*DATA LINES*.
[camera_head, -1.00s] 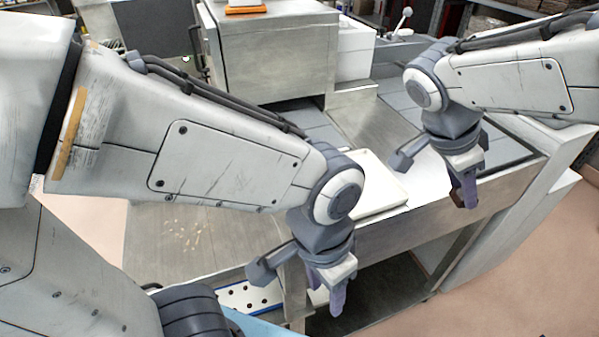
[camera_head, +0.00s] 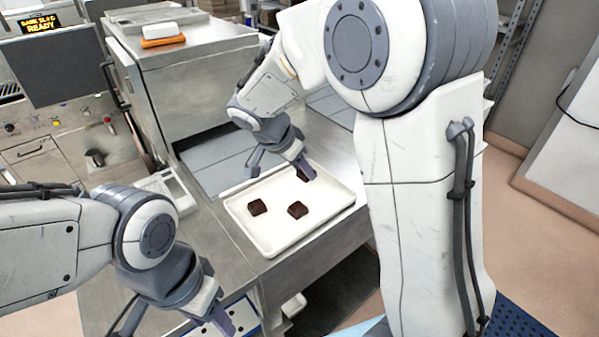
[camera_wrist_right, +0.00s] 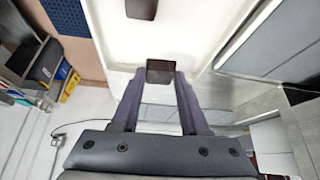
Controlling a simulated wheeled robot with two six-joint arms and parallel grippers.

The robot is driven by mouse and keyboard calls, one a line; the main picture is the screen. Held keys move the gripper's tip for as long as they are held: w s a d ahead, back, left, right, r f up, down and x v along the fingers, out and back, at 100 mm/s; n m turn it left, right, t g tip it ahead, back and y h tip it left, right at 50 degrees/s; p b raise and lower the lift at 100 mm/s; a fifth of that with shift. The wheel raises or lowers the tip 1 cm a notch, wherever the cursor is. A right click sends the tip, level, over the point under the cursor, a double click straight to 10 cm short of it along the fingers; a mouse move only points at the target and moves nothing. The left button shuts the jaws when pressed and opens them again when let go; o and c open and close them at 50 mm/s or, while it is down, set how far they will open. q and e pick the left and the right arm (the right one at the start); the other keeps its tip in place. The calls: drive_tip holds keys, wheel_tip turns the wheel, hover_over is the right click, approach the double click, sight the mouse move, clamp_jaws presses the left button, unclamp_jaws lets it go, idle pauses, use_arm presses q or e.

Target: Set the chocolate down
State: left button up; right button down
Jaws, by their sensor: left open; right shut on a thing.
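A white tray (camera_head: 277,231) lies on the metal bench. Two dark brown chocolates, a left one (camera_head: 258,207) and a middle one (camera_head: 297,209), sit apart on it. My right gripper (camera_head: 306,170) is shut on a third chocolate (camera_wrist_right: 160,71) over the tray's far right part. The held chocolate shows between the fingertips in the right wrist view; I cannot tell whether it touches the tray. My left gripper (camera_head: 222,322) is open and empty, low at the front, left of the tray.
A grey metal machine (camera_head: 190,85) stands behind the tray, with an orange-based white block (camera_head: 163,35) on top. A control panel with a screen (camera_head: 48,70) is at the left. My right arm hides the bench right of the tray. The tray's front part is bare.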

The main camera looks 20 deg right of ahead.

*WHAT YOU HAVE TO DO*. Write out each line again precisely as it appears, skipping every picture.

*SOLUTION TO THIS PROBLEM*.
[camera_head, -1.00s] 
[camera_head, +0.00s] 
[camera_wrist_right, +0.00s] 
Controlling a simulated wheeled robot with two six-joint arms and parallel grippers.

The robot is driven by mouse and keyboard calls, one a line; the main picture is the screen. Held keys move the gripper's tip for as long as they are held: w s a d ahead, back, left, right, r f up, down and x v along the fingers, out and back, at 100 mm/s; n m turn it left, right, t g tip it ahead, back and y h tip it left, right at 50 degrees/s; p b raise and lower the lift at 100 mm/s; a fifth of that with shift. The wheel raises or lowers the tip 1 cm a notch, wherever the cursor is. A right click sends the tip, level, over the point under the cursor, a double click straight to 10 cm short of it along the fingers; a mouse move only points at the target and moves nothing. The left button shuts the jaws when pressed and opens them again when let go; o and c open and close them at 50 mm/s or, while it is down, set how far they will open. q and e pick the left and the right arm (the right one at the start); the other keeps its tip in place. The calls: drive_tip holds keys, wheel_tip turns the wheel, hover_over is the right click, approach the double click, sight the mouse move, clamp_jaws presses the left button, unclamp_jaws lets it go, idle pauses, use_arm presses q or e.

Target: Set the chocolate down
State: left button up; right button down
Jaws, by their sensor: left open; right shut on a thing.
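A white tray (camera_head: 277,231) lies on the metal bench. Two dark brown chocolates, a left one (camera_head: 258,207) and a middle one (camera_head: 297,209), sit apart on it. My right gripper (camera_head: 306,170) is shut on a third chocolate (camera_wrist_right: 160,71) over the tray's far right part. The held chocolate shows between the fingertips in the right wrist view; I cannot tell whether it touches the tray. My left gripper (camera_head: 222,322) is open and empty, low at the front, left of the tray.
A grey metal machine (camera_head: 190,85) stands behind the tray, with an orange-based white block (camera_head: 163,35) on top. A control panel with a screen (camera_head: 48,70) is at the left. My right arm hides the bench right of the tray. The tray's front part is bare.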

The main camera looks 20 deg right of ahead.

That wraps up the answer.